Fadgen's political allies have argued that they approved the deal Vanella Enterprises got from the city because it ensured the strip mall would quickly be brought into compliance with city codes. And a promise from an upstanding citizen (and councilman) such as Fadgen should be solid, right?


Three years after the city agreed to cut Vanella Plaza some slack, the strip mall is still a mess.

You wouldn't know it by listening to Fadgen, though. In his sworn statement with Malone, he boasted that improvements to the strip mall were "virtually all complete." Malone wrote in his investigative report that Fadgen told him "that the majority of the code violations have been corrected at the shopping center and that the center is scheduled to be in complete compliance" by the end of 1999.

In reality, just two weeks before Fadgen made these assurances to Malone, a city code enforcer found that "the building lacks proper maintenance or repair" and reported that "a majority of the items on the 1996 list have not been repaired and further deterioration has occurred." The decrepit fascia boards still hadn't been replaced, according to a building-department memo. The rain gutters weren't fastened securely. Ceiling tiles were still missing.

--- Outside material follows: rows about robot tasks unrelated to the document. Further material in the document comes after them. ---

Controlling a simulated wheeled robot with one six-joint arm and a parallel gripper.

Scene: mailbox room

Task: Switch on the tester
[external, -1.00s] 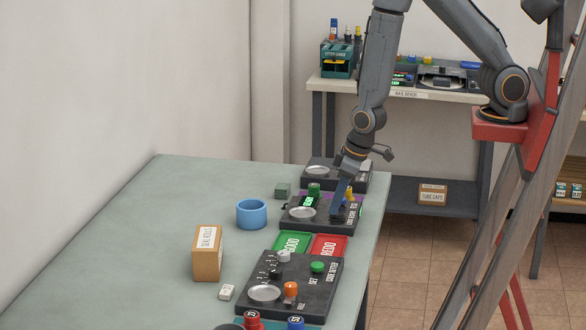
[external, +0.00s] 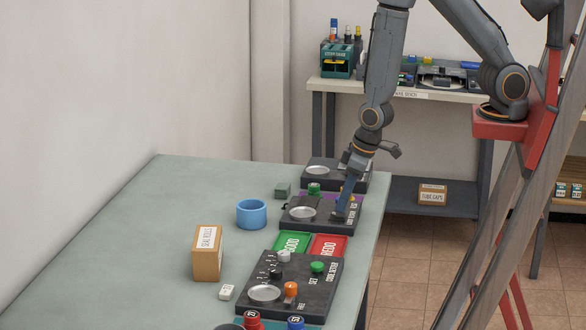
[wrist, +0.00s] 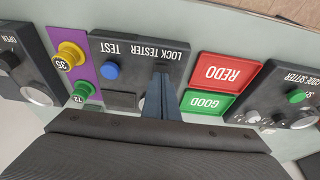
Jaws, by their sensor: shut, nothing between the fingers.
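The lock tester (external: 318,226) is a dark box on the green table, with a round metal dish (external: 302,213). In the wrist view the tester (wrist: 138,61) shows its name, a blue TEST button (wrist: 110,71) and a dark, unlit screen (wrist: 121,100). My gripper (external: 341,215) points down at the tester's right part. In the wrist view its shut fingers (wrist: 158,92) are over the panel near the red and green trays, apart from the blue button. They hide part of the panel, and no switch shows clearly. I cannot tell whether the tips touch it.
Green GOOD (external: 291,242) and red REDO (external: 328,245) trays lie beside the tester. A code setter (external: 322,290) stands nearer the camera. A yellow knob (wrist: 68,56) and a green one (wrist: 80,91) sit on a purple strip. A blue ring (external: 251,215) and a carton (external: 207,254) stand left.

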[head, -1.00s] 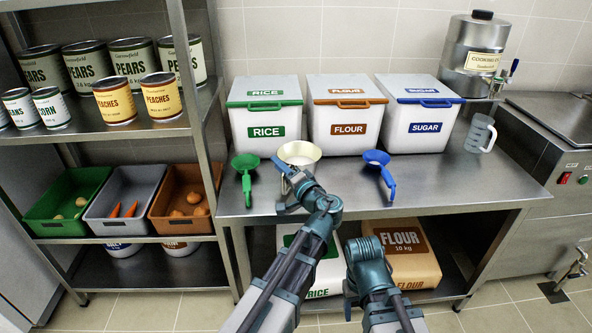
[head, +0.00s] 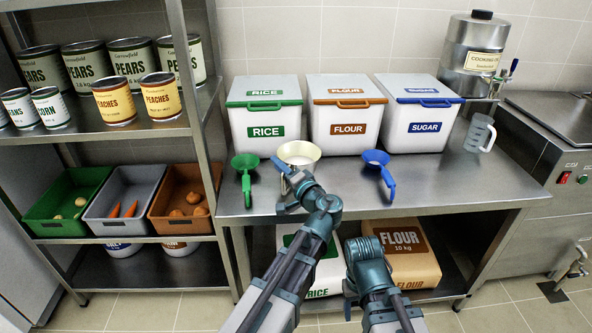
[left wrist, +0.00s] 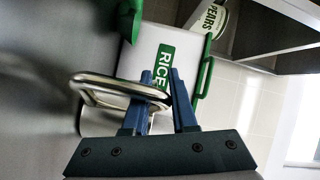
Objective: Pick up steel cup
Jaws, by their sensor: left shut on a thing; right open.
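The steel cup (head: 299,152) is a round, wide-rimmed cup, pale inside, near the front of the steel counter in the head view. It stands between a green scoop (head: 245,168) and a blue scoop (head: 379,169). My left gripper (head: 286,190) is at its near side, and the wrist hides part of it. In the left wrist view a bent steel loop, seemingly the cup's handle (left wrist: 105,82), runs to the blue fingers of my left gripper (left wrist: 166,100), which are shut on it. I cannot tell whether the cup is clear of the counter. My right gripper is not visible; only its arm shows.
Rice (head: 265,125), flour (head: 346,125) and sugar (head: 424,125) bins stand behind the cup. A clear jug (head: 480,134) and a steel cooking oil urn (head: 475,60) are at the right. A shelf post (head: 190,90) rises at the left. The counter's right front is clear.

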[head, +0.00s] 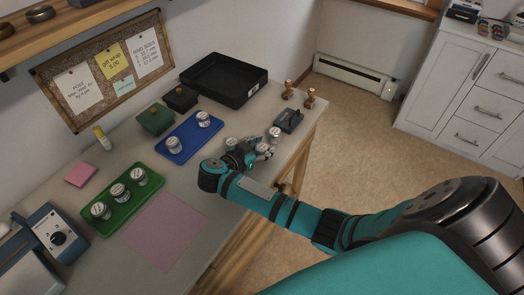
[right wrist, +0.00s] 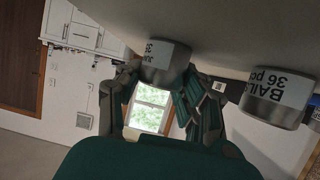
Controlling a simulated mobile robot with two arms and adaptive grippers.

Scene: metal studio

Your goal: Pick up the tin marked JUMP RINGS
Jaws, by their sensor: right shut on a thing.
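My right gripper (head: 255,154) is at the bench's right part, its arm coming in from the lower right. In the right wrist view, which is upside down, its fingers (right wrist: 160,88) are shut around a small silver tin (right wrist: 163,62). The tin's white label is partly cut off; I read "JUM" and "35". The tin is at the bench surface; I cannot tell whether it is lifted. In the head view the tin (head: 262,148) is partly hidden by the fingers. My left gripper is not in view.
A tin marked BAILS (right wrist: 277,98) stands close beside the gripper. A blue tray (head: 183,145) holds two tins, a green tray (head: 123,209) three. A black tray (head: 223,82) lies behind.

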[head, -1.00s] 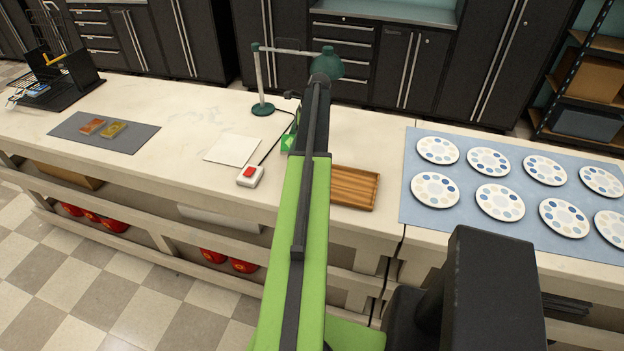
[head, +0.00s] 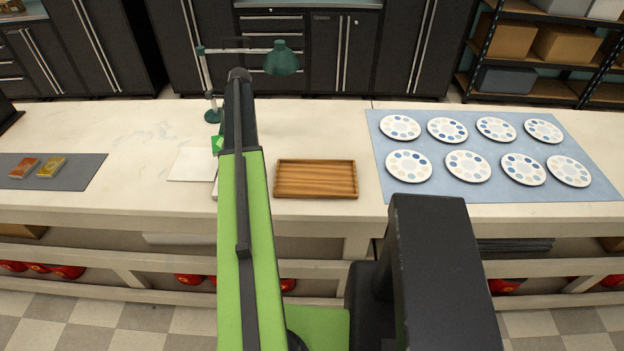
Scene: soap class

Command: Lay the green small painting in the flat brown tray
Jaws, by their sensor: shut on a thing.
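The green small painting (head: 217,145) shows only as a small green patch at the left edge of my arm, left of the tray; my arm hides the rest. My gripper (head: 223,136) is mostly hidden behind my arm and is shut on the painting. How high it is above the table cannot be told. The flat brown tray (head: 316,193) lies on the white table to the right of my arm. It is wooden, low-rimmed and empty.
A green desk lamp (head: 282,58) stands behind my arm. A white sheet (head: 190,164) lies to the left. A grey mat (head: 80,180) with two small paintings is at far left. A blue mat (head: 445,191) with several round palettes lies right of the tray.

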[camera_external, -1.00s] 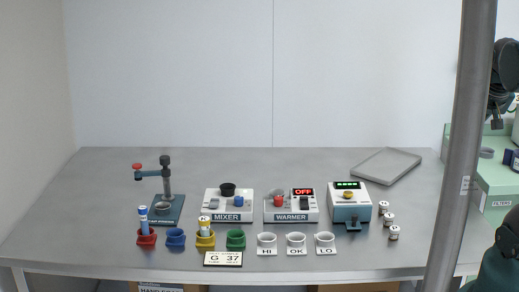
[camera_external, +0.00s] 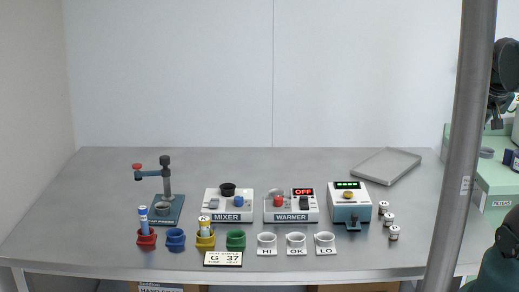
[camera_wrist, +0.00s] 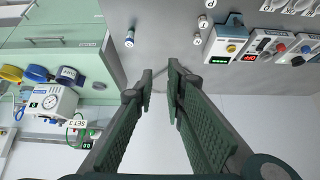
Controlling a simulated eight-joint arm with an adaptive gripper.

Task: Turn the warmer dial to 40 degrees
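The dial's setting is too small to read. In the external view only part of my arm shows at the right edge; the gripper's fingers are not visible there.
The mixer (camera_external: 229,205) stands left of the warmer and a box with a green display (camera_external: 349,202) right of it. Coloured cups and white HI, OK, LO cups (camera_external: 296,241) line the front. A sign (camera_external: 223,258) reads G 37. A grey tray (camera_external: 387,165) lies at back right; a pole (camera_external: 465,150) crosses the right.

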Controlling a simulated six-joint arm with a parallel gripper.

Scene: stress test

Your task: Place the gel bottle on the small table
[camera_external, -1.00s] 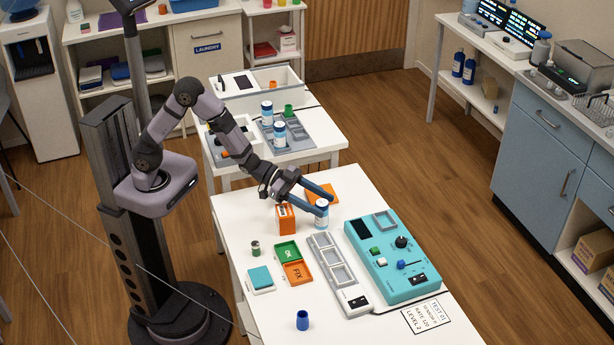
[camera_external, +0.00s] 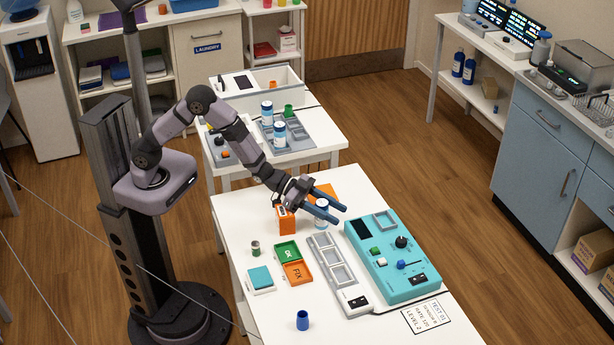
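A smaller white table (camera_external: 325,140) stands behind.
Near my gripper are an orange box (camera_external: 286,222), a grey slotted tray (camera_external: 335,270) and a teal device (camera_external: 393,275). An open white bin (camera_external: 283,77) stands at the small table's back.

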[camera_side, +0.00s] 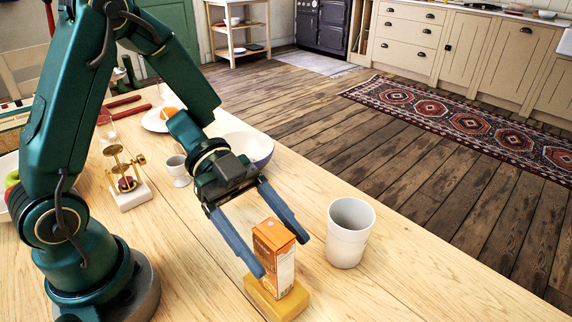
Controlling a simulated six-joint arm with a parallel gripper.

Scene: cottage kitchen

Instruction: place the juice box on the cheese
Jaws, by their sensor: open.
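The orange and white juice box (281,262) stands upright on the cheese (262,302), a yellow block lying on the wooden table near the front. My gripper (279,254) is open, with one blue-grey finger on each side of the juice box. The left finger passes in front of the box's left side, and the right finger is beside its upper right. I cannot tell whether either finger touches the box. The back of the cheese is hidden by the box.
A white cup (349,238) stands close to the right of the juice box.

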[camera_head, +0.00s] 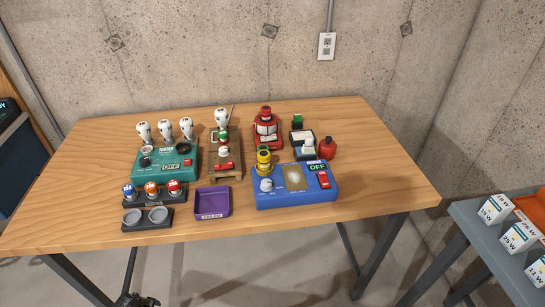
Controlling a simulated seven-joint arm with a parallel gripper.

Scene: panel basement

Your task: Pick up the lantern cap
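A red lantern (266,131) with a pale window stands upright near the back of the wooden table, right of centre. Its red top (265,111) appears seated on the body; I cannot tell whether this is a separate cap. A small red rounded piece with a dark top (328,148) stands apart to the right of the lantern, beside a dark holder; I cannot tell whether it is the cap or a bottle.
A blue box marked OFF (295,194) with a yellow piece (264,160) stands in front of the lantern. A dark holder (302,149), purple tray (212,203), teal tester (165,160) and bulb stand (225,165) are nearby. The table's (385,175) right end is clear.

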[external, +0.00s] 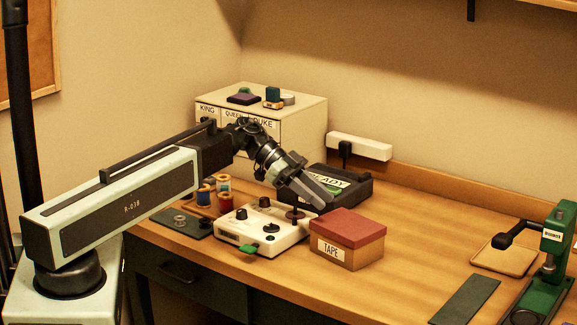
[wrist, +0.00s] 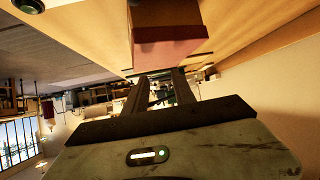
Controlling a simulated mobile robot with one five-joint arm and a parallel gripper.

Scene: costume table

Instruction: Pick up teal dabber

No dumpster enclosure had been built. Some firewalls still hadn't been installed.

All this was in violation of the March 1997 agreement, in which Vanella Enterprises promised that it would make $92,495 worth of improvements within two years. The two biggest problems were a lack of dumpster enclosures and the shoddy face of the strip mall itself, which comprised $60,500, or roughly two-thirds of the work promised. Neither has been corrected.